Et enfin, une troisième naissance que nous devons considérer de Notre Seigneur Jésus-Christ, c’est la naissance de Jésus dans nos âmes – et je dirai que pour nous – c’est la plus importante. Car, en définitive, c’est celle qui nous fait participer à la naissance éternelle de Dieu, de Jésus comme Verbe. C’est celle qui nous fait participer à la naissance de Jésus ici-bas, à son Corps sacré, à son âme sainte. Il faut donc que nous naissions nous à Jésus-Christ et que Jésus en, quelque sorte, naisse en nous. C’est pour cela qu’il est venu. Il faut que nous renaissions.
Nisi quis renatus, fuerit ex aqua et Spiritu Sancto non intrabit in regnum caelorum : Si quelqu’un ne naît de l’eau et de l’Esprit-Saint, il n’entrera pas dans le royaume des cieux.
Il faut donc que nous naissions à Notre Seigneur Jésus-Christ et que nous ayons ce souci de faire croître la vie de Notre Seigneur Jésus-Christ en nous, de garder la grâce de Notre Seigneur Jésus-Christ en nous. Et cela c’est tout l’esprit de l’Église catholique.
Demandons à la très Sainte Vierge, surtout, de nous faire comprendre ces choses et de nous faire participer à ces mystères. Car ce sont des mystères divins, mystère de notre nature, mystère de notre création, mystère de notre rédemption, mystère du péché, tous ces mystères.

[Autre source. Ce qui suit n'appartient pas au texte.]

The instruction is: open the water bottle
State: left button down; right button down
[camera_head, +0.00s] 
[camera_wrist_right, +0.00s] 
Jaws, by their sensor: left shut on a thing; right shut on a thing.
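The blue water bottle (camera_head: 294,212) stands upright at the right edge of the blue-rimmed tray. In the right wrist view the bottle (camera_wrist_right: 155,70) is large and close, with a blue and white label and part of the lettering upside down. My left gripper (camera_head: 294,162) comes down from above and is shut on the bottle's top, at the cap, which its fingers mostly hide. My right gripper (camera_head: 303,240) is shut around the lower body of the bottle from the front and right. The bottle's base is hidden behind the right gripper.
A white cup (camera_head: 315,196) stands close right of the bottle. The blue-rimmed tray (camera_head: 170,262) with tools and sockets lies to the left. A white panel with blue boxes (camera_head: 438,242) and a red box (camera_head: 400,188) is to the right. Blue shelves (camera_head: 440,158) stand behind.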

Demandons à la très Sainte Vierge Marie pendant ce temps de Noël, demandons-lui de nous apprendre à comprendre le mystère de l’Incarnation de Notre Seigneur Jésus-Christ et le motif de l’Incarnation de Notre Seigneur Jésus-Christ. Elle écoutait certes les bergers et les louanges que les bergers faisaient : Maria autem conservabat omnia verba hæc, conferens in corde suo (Lc 2, 19) : La très Sainte Vierge gardait les paroles qui étaient dites dans son cœur et elle les redisait dans son coeur.
Comme cela est beau et comme cela nous fait apparaître la vie d’oraison de la très Sainte Vierge Marie.
Demandons à la très Sainte Vierge Marie de nous faire part de son oraison, de nous faire part des pensées qu’elle avait à ce moment, afin que nous puissions un jour participer à sa gloire.
Au nom du Père et du Fils et du Saint-Esprit. Ainsi soit-il.